現実はどうかといえば、さまざまな高精度の観測から、宇宙には一切光などを放射しない小さな天体が存在することがわかっています。

 こういった暗い天体の質量は、太陽の数倍から100万倍までさまざまでしょ。

直径は質量に応じて、数kmから100万kmまでですね。

一般相対性理論の予言したブラックホールに質量や直径がよく一致しているので、存在を疑う声はあまりでません。

しかし一方で、特異点という理論が破綻する存在も出てしまうので、相対性理論の不十分さの証拠とも指摘されてきました。

 不十分さの最大の理由が、ミクロの世界での量子の振る舞いを十分考慮していないからと言う声も多いでしょ。

でも、私に言わせてもらえば、古典力学も重力について不十分と思いますよ。

 古典力学は、現象学であったからでしょ。

その通りです。

力と力の関係を整理して、体系つけたのがガリレオやニュートンの業績でした。
しかし、力、すなわちエネルギーの関係はみてもエネルギー発生のメカニズムまで考えてないのですよ。

アインシュタインは、せっかく重力発生の謎に切り込みながら時代の制約にとらわれて、古典力学の基礎理論を徹底できないままに終わってしまったのです。

 その歴史的な制約に切り込まざるを得ないのが、量子論ですね。

その通りです。

ホーキングは、ブラックホールはゆっくり蒸発せざるを得ないという答えを出してしまいました。
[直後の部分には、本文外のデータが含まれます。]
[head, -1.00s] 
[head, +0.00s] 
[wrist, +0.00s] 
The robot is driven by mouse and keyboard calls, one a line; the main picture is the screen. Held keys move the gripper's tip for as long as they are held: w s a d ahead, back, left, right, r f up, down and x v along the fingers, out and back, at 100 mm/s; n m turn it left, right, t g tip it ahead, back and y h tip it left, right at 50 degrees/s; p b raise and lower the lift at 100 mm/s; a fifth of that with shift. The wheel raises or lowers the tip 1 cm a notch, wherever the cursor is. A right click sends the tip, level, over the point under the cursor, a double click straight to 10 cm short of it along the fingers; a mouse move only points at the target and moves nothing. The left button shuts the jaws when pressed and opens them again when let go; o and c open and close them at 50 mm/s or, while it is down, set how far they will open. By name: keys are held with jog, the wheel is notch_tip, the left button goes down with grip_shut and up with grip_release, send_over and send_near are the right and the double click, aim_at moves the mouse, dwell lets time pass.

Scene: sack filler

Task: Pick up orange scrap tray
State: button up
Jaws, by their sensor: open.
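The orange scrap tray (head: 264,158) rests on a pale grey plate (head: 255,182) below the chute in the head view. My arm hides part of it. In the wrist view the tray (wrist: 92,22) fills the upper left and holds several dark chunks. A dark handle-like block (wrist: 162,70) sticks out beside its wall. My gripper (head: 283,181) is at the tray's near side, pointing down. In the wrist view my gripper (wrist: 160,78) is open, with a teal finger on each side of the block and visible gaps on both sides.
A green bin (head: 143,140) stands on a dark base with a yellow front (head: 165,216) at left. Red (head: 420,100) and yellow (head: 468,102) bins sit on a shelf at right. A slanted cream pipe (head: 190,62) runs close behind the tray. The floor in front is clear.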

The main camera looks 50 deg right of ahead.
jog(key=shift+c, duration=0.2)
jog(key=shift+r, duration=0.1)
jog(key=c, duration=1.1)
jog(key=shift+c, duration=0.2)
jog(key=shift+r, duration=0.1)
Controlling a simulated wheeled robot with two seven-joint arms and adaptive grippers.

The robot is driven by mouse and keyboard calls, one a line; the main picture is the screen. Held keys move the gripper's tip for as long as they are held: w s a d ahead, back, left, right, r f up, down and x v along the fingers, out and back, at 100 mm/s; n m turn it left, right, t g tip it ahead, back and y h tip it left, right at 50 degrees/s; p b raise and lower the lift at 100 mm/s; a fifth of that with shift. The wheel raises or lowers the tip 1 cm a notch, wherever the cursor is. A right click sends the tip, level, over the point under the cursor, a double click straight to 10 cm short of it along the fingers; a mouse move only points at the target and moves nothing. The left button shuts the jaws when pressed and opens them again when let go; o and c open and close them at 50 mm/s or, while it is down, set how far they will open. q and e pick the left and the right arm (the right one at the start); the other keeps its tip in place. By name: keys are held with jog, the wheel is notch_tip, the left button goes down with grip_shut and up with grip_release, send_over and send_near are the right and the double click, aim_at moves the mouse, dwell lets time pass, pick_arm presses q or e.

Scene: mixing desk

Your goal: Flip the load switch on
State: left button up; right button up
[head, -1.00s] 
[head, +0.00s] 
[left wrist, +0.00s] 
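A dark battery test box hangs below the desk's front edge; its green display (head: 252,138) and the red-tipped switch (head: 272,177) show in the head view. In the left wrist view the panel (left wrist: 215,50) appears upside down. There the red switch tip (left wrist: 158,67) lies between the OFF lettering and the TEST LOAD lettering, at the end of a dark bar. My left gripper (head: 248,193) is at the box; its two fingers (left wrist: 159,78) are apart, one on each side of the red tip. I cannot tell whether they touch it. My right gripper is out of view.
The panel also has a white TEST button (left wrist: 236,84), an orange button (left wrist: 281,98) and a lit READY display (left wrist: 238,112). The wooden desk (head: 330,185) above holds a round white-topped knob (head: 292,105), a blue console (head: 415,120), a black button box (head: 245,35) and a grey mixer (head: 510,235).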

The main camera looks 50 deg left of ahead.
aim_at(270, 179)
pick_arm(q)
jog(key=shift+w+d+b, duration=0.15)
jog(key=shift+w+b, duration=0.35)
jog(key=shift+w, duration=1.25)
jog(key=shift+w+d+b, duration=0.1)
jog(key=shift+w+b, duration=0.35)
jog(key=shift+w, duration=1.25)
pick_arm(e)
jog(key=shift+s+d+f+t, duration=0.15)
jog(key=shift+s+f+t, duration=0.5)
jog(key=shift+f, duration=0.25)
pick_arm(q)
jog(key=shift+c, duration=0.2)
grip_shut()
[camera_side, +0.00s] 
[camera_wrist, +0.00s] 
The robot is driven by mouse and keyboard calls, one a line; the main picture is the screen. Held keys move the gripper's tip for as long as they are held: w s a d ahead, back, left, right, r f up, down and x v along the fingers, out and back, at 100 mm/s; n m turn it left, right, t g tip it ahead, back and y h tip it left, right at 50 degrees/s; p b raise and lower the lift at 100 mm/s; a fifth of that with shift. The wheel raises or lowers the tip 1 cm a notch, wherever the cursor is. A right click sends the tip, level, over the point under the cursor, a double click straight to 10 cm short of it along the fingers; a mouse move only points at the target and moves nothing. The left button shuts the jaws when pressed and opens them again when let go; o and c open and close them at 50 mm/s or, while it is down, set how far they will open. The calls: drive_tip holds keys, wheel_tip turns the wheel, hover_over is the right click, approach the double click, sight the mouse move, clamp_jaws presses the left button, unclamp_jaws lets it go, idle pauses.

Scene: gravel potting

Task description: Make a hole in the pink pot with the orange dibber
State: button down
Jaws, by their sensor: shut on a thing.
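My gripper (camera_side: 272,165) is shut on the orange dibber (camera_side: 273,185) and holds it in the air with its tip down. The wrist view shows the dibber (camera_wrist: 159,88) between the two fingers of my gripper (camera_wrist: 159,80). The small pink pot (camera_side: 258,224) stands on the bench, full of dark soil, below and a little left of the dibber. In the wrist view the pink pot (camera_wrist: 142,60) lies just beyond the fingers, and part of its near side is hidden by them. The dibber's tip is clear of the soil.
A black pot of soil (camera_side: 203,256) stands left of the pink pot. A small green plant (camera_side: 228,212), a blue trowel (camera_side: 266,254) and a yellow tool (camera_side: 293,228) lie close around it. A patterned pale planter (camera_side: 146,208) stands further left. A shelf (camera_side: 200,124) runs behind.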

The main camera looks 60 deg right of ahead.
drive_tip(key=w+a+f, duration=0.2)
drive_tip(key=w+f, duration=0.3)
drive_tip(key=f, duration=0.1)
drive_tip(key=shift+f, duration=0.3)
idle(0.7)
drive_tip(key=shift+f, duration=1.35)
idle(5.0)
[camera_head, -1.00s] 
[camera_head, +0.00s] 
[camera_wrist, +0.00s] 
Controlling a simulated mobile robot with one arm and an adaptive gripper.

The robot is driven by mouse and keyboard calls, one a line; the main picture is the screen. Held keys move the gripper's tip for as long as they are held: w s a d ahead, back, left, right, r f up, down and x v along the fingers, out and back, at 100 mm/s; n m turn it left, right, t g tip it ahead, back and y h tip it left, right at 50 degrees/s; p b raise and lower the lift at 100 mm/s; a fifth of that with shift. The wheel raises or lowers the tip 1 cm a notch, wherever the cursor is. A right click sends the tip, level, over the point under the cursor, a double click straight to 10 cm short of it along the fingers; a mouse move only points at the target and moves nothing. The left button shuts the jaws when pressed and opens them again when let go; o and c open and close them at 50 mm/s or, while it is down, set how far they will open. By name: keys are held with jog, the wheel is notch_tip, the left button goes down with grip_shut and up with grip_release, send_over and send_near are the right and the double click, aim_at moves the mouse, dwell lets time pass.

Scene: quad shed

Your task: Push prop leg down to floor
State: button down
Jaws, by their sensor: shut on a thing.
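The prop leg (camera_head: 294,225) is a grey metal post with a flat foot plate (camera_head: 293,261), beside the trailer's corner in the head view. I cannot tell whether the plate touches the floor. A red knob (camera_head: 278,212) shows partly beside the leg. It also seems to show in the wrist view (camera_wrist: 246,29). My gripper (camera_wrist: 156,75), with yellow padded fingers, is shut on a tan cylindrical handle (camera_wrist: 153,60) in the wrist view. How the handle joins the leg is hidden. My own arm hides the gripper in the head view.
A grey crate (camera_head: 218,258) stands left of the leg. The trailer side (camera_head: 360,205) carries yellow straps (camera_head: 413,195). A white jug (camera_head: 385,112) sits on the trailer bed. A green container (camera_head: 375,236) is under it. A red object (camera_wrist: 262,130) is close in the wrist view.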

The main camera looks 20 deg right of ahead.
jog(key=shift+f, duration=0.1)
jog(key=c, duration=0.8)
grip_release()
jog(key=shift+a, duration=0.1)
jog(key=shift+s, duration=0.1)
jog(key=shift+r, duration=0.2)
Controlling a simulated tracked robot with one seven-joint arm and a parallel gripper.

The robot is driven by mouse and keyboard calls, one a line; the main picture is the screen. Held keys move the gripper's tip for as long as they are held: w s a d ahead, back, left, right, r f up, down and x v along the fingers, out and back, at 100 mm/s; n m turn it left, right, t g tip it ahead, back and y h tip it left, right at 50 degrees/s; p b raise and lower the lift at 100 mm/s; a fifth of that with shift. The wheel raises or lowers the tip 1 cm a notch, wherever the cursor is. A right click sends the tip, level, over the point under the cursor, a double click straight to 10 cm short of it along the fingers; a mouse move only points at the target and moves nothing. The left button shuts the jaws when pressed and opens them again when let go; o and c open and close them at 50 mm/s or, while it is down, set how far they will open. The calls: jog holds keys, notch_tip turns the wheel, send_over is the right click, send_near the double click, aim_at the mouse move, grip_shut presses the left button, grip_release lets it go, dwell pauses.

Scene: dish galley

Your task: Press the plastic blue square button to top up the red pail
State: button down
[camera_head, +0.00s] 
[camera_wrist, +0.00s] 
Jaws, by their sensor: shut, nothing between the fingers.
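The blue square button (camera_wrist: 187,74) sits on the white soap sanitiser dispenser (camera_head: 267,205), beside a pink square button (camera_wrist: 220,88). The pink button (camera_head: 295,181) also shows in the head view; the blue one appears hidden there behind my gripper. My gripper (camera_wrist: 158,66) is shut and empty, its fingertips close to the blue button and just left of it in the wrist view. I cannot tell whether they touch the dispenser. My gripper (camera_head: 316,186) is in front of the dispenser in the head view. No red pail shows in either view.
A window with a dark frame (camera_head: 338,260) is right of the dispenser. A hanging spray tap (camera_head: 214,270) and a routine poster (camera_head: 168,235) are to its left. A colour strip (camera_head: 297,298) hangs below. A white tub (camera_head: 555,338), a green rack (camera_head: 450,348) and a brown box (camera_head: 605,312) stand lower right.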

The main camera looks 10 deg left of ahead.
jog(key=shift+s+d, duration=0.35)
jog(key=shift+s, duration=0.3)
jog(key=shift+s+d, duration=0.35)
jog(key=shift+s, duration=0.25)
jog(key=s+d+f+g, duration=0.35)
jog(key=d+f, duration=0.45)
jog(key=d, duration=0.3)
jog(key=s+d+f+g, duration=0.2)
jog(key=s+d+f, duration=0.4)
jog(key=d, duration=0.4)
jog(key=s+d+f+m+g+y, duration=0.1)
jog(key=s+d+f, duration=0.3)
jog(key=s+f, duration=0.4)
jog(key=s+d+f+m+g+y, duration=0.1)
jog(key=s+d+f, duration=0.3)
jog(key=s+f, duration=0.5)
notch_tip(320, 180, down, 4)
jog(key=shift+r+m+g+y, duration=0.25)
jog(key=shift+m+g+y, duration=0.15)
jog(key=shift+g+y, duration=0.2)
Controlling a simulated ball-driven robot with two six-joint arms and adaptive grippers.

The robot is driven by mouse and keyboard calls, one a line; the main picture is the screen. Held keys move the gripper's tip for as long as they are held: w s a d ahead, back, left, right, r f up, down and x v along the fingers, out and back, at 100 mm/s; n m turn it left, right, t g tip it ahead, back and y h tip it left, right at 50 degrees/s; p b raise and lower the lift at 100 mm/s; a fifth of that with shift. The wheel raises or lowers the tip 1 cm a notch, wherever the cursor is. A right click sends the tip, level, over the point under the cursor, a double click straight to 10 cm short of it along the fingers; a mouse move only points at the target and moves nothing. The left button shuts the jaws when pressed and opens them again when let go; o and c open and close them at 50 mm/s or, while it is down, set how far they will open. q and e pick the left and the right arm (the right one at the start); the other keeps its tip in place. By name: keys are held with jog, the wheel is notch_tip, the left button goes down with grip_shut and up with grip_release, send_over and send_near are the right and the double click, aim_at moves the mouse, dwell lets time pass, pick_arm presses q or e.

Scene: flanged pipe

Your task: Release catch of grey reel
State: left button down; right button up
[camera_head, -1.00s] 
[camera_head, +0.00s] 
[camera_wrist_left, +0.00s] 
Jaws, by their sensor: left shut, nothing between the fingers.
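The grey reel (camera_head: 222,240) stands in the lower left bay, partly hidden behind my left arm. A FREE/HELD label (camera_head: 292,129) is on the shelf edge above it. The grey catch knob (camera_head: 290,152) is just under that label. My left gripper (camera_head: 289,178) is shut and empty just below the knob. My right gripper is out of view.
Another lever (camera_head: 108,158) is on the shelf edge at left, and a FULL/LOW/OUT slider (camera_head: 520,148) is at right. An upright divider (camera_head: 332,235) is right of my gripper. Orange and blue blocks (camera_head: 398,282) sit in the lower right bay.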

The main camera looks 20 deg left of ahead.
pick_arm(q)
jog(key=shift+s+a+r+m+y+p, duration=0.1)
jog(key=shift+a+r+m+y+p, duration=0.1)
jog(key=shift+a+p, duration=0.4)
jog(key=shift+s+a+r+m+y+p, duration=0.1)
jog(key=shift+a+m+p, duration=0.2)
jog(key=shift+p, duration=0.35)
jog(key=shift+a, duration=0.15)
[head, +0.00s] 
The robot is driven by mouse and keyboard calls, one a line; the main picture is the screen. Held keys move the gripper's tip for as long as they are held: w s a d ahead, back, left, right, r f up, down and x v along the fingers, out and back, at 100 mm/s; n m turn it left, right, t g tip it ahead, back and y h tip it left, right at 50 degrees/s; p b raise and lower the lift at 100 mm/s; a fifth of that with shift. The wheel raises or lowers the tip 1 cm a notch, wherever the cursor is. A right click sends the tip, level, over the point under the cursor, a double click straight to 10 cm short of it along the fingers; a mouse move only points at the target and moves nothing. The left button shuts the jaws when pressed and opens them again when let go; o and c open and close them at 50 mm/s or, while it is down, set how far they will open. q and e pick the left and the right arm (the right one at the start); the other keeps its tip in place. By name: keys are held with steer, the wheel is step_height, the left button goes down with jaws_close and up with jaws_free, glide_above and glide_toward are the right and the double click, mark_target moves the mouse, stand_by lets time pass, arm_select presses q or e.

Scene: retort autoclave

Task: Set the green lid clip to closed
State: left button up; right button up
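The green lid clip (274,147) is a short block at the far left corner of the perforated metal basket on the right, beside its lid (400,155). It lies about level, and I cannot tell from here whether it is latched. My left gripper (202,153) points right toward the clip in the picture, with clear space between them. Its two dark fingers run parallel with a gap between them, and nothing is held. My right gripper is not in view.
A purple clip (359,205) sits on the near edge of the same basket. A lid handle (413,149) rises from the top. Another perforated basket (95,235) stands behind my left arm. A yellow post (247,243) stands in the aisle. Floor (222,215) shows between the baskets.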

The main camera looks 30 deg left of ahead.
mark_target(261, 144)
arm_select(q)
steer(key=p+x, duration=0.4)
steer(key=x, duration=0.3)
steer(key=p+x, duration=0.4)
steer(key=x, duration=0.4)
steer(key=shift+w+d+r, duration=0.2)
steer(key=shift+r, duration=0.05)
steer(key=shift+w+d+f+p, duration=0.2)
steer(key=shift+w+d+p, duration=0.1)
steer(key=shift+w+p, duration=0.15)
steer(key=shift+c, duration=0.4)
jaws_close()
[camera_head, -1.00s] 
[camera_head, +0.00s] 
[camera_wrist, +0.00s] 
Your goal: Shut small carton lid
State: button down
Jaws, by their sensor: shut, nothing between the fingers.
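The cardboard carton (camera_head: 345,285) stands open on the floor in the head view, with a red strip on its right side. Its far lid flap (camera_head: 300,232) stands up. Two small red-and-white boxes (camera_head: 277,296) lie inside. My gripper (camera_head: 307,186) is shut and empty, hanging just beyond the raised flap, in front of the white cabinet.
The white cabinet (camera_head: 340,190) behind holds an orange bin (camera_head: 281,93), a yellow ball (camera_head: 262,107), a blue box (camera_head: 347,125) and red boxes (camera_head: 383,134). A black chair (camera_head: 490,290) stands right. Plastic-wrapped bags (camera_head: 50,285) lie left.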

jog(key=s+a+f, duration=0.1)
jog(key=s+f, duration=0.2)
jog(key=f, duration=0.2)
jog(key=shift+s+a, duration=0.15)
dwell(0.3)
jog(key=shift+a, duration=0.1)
 ところが、ブラックホール候補である天体は安定して存在して見える。

つまり、限界を超えて崩壊するでもなく、蒸発するでもない。
収縮と膨張が、均衡しないとならないでしょ。

 そこで、ブラックスターですか。

これで、問題解決に近づくでしょうか。

 表面で、重力は均衡している…。

 そうでないと、ブラックスターになれない。

重力波と電磁波の式は、構造がそっくりですよ。

発生のメカニズムが似ていると見ないと、ならないでしょ。

 そうでしょうねえ。

だったら、外見上も似ていても、おかしくないのでは。

 そうでしょうねえ。

光が出てこれないのは、天体から出るすべての重力が表面でUターンしているからだったりしたらどうでしょ。

 でも、これって、太陽の表面とどこか似てませんか。

ループ上になった重力に沿って電磁波もループになっているのが、太陽表面の無数にある光のループではないかと。

 電磁波も、重力に進路が沿って曲がるはずでしょ。

そうですねえ。

 光も出てこれないといいながら、表面に落ち込む光が直前に放射する光、すなわち電磁波なら観測できるとされるでしょ。

 実際は、天体自体が出していたりして。

ただ、こうみると実際に観測されている質量とされる数値が怪しくなりますね。

 重力に見合う、質量がないといけない。

その通りでしょうね。

 重力で測られた質量が重量なら、そうですねえ。

そうなると、軽い天体とされた恒星は、実は軽くないとなりませんか。

 もっといえば、ガス天体とされてきた星はもっと重くないといけない。

 ガス天体ではなく、氷天体とか、ガラス天体とか…。

ガラス状態とは、ガラス転移点より低温の非晶質状態をいいますよ。

ガラスは、剛性と粘度があり流動性がない、結晶並みに硬い低温の非晶質状態ですよ。

 そうでしたねえ。

 高圧化で液状から非晶質化、するようなことないですかねえ。

ガラス天体はともかく、氷天体ならありますけど。

 氷天体といっても氷なのは、宇宙空間で冷える表面に近い範囲だけですよね。

その下には、重力によって押し潰され加熱された熱水の層があるとされますよね。

 求めよされば与えられん。
 叩けよされば開かれん。

 さて、どんな展開になっていくでしょうねえ。

恒星の概念が揺らぐのは、間違えないと思いますよ。